Quote the lines exactly, starting with the line that contains "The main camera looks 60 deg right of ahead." and ending with the line that contains "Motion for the", and leave out all other lines.

>> begin DATA EXCERPT

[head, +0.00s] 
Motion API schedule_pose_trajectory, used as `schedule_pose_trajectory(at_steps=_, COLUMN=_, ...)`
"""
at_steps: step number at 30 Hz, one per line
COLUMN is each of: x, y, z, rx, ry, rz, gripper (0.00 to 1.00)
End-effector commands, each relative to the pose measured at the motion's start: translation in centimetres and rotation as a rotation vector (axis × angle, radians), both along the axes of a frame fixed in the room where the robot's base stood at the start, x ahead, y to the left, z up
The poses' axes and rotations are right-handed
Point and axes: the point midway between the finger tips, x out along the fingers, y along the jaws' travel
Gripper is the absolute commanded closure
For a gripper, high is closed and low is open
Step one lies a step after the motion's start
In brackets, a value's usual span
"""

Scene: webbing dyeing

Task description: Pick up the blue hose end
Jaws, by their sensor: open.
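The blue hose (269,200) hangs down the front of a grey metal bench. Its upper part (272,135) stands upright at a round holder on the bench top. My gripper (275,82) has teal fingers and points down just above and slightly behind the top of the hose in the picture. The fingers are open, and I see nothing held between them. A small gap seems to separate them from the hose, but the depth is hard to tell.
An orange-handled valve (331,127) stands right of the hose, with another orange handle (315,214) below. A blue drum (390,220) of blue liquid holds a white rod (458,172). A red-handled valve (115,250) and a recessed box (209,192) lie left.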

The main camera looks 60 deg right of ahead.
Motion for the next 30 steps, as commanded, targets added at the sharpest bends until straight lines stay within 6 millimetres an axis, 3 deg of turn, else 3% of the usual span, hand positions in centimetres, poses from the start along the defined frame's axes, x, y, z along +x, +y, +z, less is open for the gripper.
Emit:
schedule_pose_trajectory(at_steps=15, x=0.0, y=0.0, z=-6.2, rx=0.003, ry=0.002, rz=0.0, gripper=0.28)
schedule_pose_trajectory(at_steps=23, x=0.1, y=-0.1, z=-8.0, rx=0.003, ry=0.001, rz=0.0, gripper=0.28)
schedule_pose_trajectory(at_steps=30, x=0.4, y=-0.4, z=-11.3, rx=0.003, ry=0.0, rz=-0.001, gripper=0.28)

>> end DATA EXCERPT

- _SOLVED EXERCISE_:
The main camera looks 60 deg right of ahead.
Motion for the next 30 steps, as commanded, targets added at the sharpest bends until straight lines stay within 6 millimetres an axis, 3 deg of turn, else 3% of the usual span, hand positions in centimetres, poses from the start along the defined frame's axes, x, y, z along +x, +y, +z, less is open for the gripper.

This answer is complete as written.